The difference with FCRA, is that it defines adverse action more broadly to include:

  • Adverse action as defined in section 701(d)(6) of ECOA,
  • A denial or cancellation of an increase in any charge for, or a reduction or other adverse or unfavorable change in the terms of coverage or amount of, any insurance, existing or applied for, in connection with the underwriting of insurance.
  • A denial of employment or any other decision for employment purposes that adversely affects any current or prospective employee.
  • A denial or cancellation of an increase in any charge for, or any adverse or unfavorable change in the terms of a government license or benefit; or
  • An action on an application or transaction initiated by a consumer, or in connection with account review that is adverse to the consumer’s interests.

The FCRA definition specifically includes the ECOA definition but also covers certain noncredit, consumer-initiated transactions and applications, including consumer applications for insurance, employment, a rental, and a government license or benefit. It is important to note that the biggest difference between the two is that FCRA only applies to consumer transactions, unlike Reg. B which does include business.

Under Reg. B a notice is required when action is taken on:

  • A completed credit application,
  • An incomplete credit application,
  • Existing credit account, or
  • If an applicant refuses to except a counteroffer on an application for credit.
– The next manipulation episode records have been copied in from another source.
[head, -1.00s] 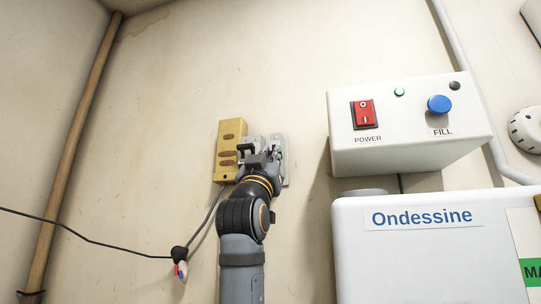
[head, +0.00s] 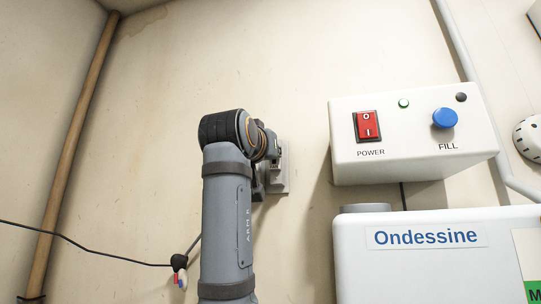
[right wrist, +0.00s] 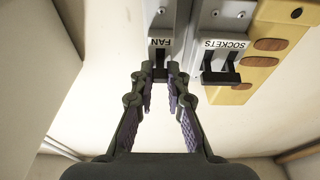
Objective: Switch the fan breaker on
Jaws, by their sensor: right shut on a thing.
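The fan breaker (right wrist: 160,45) is a grey wall unit with an upside-down FAN label in the right wrist view. My right gripper (right wrist: 160,74) has its fingertips closed on the fan breaker's dark lever (right wrist: 160,68), one finger at each side. The lever's exact position is partly hidden by the fingertips. In the head view my right arm covers the gripper and most of the breakers; only the grey edge of the wall unit (head: 281,179) shows to the right of it. My left gripper is in neither view.
The sockets breaker (right wrist: 222,70) with its black lever is close beside the fan breaker, with a yellow wooden block (right wrist: 270,45) beyond it. A white control box (head: 415,150) with a red power switch (head: 367,126) is on the right. A cable (head: 90,250) hangs at left.

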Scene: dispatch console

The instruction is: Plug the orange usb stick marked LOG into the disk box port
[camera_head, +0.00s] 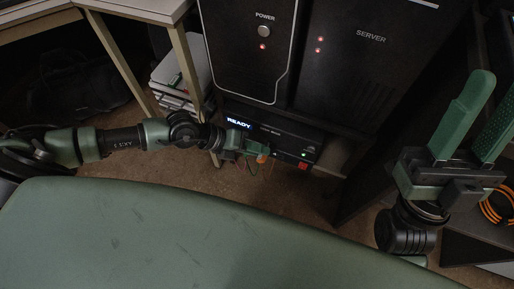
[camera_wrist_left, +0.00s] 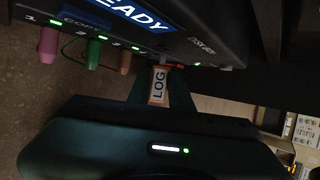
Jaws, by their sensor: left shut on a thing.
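The orange usb stick marked LOG (camera_wrist_left: 158,86) is between the fingers of my left gripper (camera_head: 256,152), which is shut on it. Its orange end also shows in the head view (camera_head: 262,158). The disk box (camera_head: 285,135) has a lit READY display and small green lights. In the left wrist view the far end of the stick is close to the lower front edge of the disk box (camera_wrist_left: 205,42). I cannot tell whether it touches or enters a port. My right gripper (camera_head: 490,98) is open and empty at the right, away from the box.
A pink stick (camera_wrist_left: 48,44), a green stick (camera_wrist_left: 93,53) and a brown stick (camera_wrist_left: 125,62) stand out from numbered ports beside the display. A server (camera_head: 365,70) and a tower with a power button (camera_head: 250,45) stand above the box. A green seat-like surface (camera_head: 170,235) fills the foreground.

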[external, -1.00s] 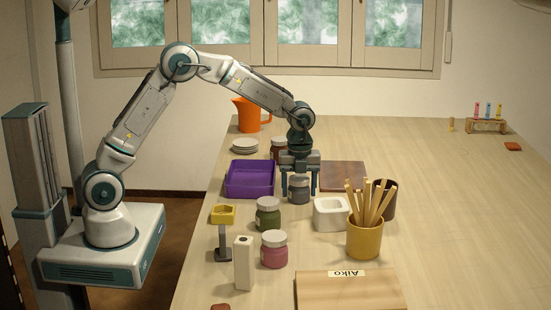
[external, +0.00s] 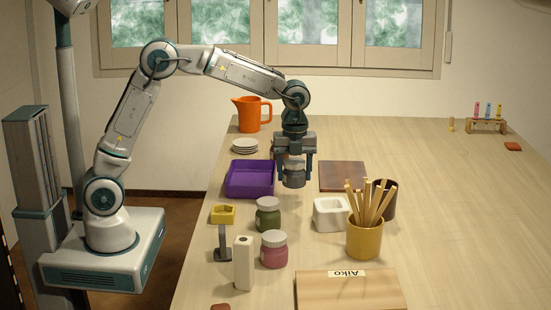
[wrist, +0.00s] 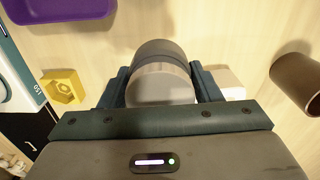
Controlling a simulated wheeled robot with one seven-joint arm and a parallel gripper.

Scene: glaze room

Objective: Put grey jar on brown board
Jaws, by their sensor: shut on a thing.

The defining difference for FCRA notice requirements are triggered when adverse action is taken on a consumer based on:

  • adverse action was taken based in whole or in part on information in a consumer reported.
  • Consumer credit is denied or a charge for credit increased based on information obtained from third parties other than consumer reporting agencies bearing upon the consumer’s creditworthiness, credit standing, credit capacity, character, general reputation, personal characteristics, or mode of living; or
  • Adverse action was taken based on information furnished by a corporate affiliate of the person taking the action.

Reporting Pitfalls

  • Approved Not Accepted – most confusion comes from the counteroffer. All applicant conditions have been met, but not all property conditions have been met (such as inspection requirements – termite, etc.). The applicant does not respond, or the loan is not originated. Unless the applicant has met ALL the underwriting and creditworthiness conditions, you cannot have an Application Approved but not Accepted.
    • Counteroffers are not actually a HMDA Action Taken Code option. Often, they fall into one of two buckets:
      • A loan was originated.
      • The application is denied.
    • If the applicant agrees to proceed with…the financial institution’s counteroffer, the financial institution reports the action taken…based on the terms of the counteroffer.
  • Withdrawal – The absence of a reply from the applicant is not a withdrawal. An application must be “expressly” withdrawn (i.e., written, or verbal communication from the applicant). Unless the applicant is fully approved (in which case you would report Approved Not Accepted), the creditor must send a denial or Notice of Incompleteness if no communication is received from the applicant.
  • Closed for Incompleteness – Creditor conditionally approved the applicant and sends a request letter asking for more information to satisfy applicant conditions. The applicant does not respond within the designated time. “Incomplete” can only be used when a creditor needs more information to satisfy applicant conditions, not for information needed regarding the property. A written Notice of Incompleteness must be sent to report a file is closed for incompleteness.

These are a just a few common issues to beware of when reporting adverse actions and sending notices.